A simplified mathematical procedure for determining the transient temperature rise of cable systems [includes discussion]

The transient temperature rise of a cable system under a constant load, that is, the manner in which the temperature of the conductor rises with time after the constant load is applied, is a matter of considerable interest to cable engineers, since it may serve as a basis for short time ratings...

ieeexplore.ieee.org

Procedures for calculating the temperature rise of pipe cable and buried cables for sinusoidal and rectangular loss cycles [includes discussion]

It has been customary in calculating the temperature rise of cables in duct to take account of the nature of the load cycle, since this has the effect of reducing the temperature rise from that which would result if the load were maintained continuously at a constant value. With the advent of...

ieeexplore.ieee.org

The Phase Sequence Impedance of Pipe-Type Cables

The positive or negative phase sequence impedance of a pipe-type cable may be calculated by conventional formulas, suitably modified to include the effect of magnetic properties of the pipe. Calculation of the zero phase sequence impedance, however, is considerably more complicated, involving...

ieeexplore.ieee.org

At the time they were hung up on analog component equivalents because they were using analog computers (op amps) to run the calculations. Neher talks about this in a 1950 paper.

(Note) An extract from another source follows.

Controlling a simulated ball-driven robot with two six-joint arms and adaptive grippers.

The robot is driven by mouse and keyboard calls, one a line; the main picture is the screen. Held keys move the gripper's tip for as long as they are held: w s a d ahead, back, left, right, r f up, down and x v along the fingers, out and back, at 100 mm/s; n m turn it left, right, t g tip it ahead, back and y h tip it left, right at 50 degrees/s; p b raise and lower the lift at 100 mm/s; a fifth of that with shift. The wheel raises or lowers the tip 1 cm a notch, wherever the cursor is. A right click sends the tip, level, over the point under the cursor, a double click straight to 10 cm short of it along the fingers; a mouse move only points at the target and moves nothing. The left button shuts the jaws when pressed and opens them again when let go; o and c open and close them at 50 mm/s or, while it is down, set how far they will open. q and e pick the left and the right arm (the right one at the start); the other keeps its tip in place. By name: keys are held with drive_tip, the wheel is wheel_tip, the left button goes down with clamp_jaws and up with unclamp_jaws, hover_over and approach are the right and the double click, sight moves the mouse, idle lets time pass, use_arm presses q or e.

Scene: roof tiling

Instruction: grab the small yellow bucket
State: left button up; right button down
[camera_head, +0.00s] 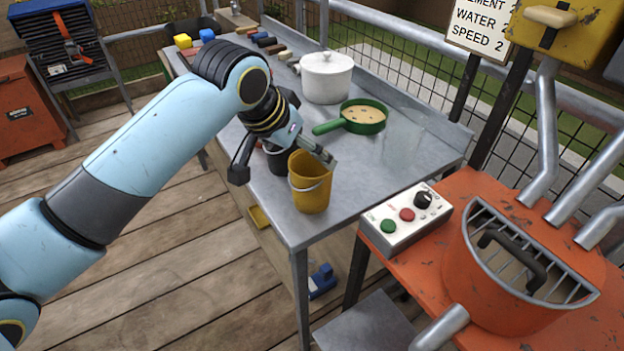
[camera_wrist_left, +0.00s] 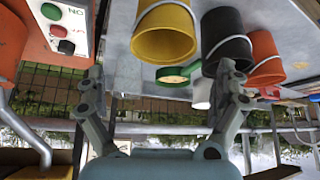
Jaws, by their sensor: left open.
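The small yellow bucket (camera_head: 312,192) stands upright at the near corner of the metal table, with a thin wire handle. In the left wrist view the yellow bucket (camera_wrist_left: 165,42) appears upside down, at the top, beyond the fingers. My left gripper (camera_head: 283,166) is open, just above and beside the bucket in the head view, with one finger overlapping its rim area. In the wrist view the left gripper (camera_wrist_left: 161,85) has its fingers spread wide with nothing between them. Contact with the bucket cannot be made out. My right gripper is not in view.
A black bucket (camera_wrist_left: 226,42) and an orange bucket (camera_wrist_left: 265,62) stand close beside the yellow one. A green pan (camera_head: 363,118) and a white pot (camera_head: 325,78) are farther back. A control box (camera_head: 406,216) and an orange mixer (camera_head: 530,275) stand to the right.

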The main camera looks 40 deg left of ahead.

Looking back the four papers I was thinking of were the four shock papers.

 

[Julius Right]

Neher,McGrath-Temperature and Load Capability of Cable Systems October 1957

The IEC replica of this publication is IEC 287/1969 [ a single volume]

Calculation of the continuous current rating of cables (100% load factor)

However it is in continuous development under the name IEC 60287-6 volumes.

 

[Ahmed Abdelfattah]

Paul / Julius,

Thanks for the information. I think I have more digging to do on this subject.